In summer time, the nights are very short. For some Data Warehouses, this is the case all year round, but not because of late sunset and early sunrise. The night is not long enough to finish all the ETL jobs. Long-running load jobs that run for several hours are not a seldom situation. Here some tips how this can be avoided.

The last few days, I did some performance tuning of ETL jobs for a customer project. Several load jobs were running for more than two hours every night, some of them never finished and crashed with the famous error message you probably know:

ORA-01652: unable to extend temp segment by 128 in tablespace TEMP

I had to investigate and improve about a dozen different load jobs. I was surprised that it was possible to solve all performance problems with only a few patterns. These rules are important when implementing SQL statements for ETL jobs. After adapting the SQL statements, most of the jobs are now executed in a few seconds, some of the still need a couple of minutes.
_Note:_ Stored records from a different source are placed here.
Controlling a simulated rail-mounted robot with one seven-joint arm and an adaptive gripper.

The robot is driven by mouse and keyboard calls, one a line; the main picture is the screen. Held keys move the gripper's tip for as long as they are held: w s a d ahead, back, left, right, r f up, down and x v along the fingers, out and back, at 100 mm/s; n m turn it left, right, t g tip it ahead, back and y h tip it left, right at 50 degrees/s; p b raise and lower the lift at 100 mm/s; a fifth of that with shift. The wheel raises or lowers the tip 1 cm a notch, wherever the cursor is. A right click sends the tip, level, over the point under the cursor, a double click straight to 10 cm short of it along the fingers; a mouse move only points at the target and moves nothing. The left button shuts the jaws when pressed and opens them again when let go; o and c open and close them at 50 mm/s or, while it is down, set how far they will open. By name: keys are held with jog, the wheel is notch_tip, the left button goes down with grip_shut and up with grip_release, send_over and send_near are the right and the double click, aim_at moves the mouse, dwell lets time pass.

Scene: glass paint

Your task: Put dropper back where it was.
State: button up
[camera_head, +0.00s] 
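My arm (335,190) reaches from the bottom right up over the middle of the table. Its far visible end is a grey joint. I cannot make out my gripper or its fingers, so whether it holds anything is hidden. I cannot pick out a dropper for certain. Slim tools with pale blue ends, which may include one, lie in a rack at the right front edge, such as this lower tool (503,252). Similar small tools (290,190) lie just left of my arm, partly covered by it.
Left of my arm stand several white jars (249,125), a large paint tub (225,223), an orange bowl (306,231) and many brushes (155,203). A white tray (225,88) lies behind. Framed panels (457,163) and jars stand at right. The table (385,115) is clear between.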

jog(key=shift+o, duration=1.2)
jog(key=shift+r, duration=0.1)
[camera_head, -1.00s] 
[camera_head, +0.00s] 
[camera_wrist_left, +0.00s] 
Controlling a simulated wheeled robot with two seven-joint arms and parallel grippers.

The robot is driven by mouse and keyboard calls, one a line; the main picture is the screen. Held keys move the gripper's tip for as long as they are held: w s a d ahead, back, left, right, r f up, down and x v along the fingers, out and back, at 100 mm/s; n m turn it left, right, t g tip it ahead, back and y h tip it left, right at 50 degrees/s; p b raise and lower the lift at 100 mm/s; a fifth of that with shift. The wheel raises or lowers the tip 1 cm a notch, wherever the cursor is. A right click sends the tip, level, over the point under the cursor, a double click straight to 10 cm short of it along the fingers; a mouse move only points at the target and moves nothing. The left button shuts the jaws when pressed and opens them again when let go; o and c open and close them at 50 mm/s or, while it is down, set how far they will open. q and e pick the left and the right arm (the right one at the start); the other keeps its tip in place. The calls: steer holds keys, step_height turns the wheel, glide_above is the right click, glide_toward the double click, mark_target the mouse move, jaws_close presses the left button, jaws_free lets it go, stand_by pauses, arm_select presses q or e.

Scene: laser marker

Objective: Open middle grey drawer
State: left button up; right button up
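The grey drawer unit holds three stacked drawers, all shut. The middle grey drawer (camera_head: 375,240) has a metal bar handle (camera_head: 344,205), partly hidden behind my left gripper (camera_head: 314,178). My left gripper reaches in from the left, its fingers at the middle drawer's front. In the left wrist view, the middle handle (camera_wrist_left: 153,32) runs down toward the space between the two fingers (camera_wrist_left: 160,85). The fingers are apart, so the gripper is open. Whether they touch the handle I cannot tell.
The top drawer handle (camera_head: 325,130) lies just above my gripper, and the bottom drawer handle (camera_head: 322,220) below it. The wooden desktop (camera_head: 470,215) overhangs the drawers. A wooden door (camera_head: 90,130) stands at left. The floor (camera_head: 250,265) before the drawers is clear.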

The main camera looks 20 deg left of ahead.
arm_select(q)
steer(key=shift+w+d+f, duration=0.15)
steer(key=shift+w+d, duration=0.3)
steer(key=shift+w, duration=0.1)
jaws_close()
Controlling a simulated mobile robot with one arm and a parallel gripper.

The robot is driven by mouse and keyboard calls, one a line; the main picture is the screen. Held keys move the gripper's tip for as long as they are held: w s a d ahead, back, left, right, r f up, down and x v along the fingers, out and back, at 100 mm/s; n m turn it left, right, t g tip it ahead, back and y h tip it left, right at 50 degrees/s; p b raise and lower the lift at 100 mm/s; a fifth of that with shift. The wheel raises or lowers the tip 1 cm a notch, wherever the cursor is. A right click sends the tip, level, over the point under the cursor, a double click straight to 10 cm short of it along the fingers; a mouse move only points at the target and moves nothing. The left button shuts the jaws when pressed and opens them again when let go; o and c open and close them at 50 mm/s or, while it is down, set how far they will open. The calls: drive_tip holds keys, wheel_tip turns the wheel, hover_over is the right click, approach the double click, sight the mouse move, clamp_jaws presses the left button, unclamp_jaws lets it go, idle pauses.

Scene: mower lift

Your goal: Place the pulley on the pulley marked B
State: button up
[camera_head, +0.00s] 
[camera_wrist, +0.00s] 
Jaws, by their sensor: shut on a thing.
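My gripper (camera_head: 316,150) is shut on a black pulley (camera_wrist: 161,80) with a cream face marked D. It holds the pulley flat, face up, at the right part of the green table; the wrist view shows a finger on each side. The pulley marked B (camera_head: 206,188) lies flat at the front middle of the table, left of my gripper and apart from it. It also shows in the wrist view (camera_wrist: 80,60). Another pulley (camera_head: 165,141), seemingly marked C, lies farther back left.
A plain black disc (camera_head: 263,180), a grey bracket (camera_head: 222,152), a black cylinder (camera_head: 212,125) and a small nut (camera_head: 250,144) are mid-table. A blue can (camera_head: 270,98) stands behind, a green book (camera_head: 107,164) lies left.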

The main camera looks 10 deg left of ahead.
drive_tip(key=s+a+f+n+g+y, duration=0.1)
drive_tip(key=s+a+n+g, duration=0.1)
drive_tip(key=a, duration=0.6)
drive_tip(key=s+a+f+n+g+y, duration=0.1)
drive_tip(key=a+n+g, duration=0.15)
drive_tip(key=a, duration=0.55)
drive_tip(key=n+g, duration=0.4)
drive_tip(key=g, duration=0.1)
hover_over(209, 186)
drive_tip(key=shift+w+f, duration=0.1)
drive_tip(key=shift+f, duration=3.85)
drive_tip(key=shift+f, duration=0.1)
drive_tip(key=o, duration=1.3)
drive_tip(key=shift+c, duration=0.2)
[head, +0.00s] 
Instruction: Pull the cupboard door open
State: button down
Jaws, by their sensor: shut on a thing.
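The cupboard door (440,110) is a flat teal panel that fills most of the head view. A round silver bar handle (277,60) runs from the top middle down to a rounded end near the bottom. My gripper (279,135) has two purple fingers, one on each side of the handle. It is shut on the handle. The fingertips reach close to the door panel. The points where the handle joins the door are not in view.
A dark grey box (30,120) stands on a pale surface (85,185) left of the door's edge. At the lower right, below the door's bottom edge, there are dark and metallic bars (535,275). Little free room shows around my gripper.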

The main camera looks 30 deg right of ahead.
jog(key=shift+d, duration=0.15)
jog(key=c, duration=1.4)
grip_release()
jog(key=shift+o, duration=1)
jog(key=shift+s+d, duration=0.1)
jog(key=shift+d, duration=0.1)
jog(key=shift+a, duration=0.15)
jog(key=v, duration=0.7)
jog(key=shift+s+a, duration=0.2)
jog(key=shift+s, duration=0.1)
Even though such extreme performance improvements are not always possible, it is still worth to consider some basic rules for implementing efficient ETL jobs in SQL.

What can we do when the night is too short? Sunset/sunrise in Alta, Norway, 12 July 2016, 00:13

Loading large amounts of data into a Data Warehouse is a completely different situation than executing queries in an OLTP system. If you load your Data Warehouse with SQL statements in scripts, PL/SQL packages or views, or if you use an ETL tool that is able to execute SQL commands, the following tips may help you to implement fast ETL jobs or to improve the performance of long-running jobs.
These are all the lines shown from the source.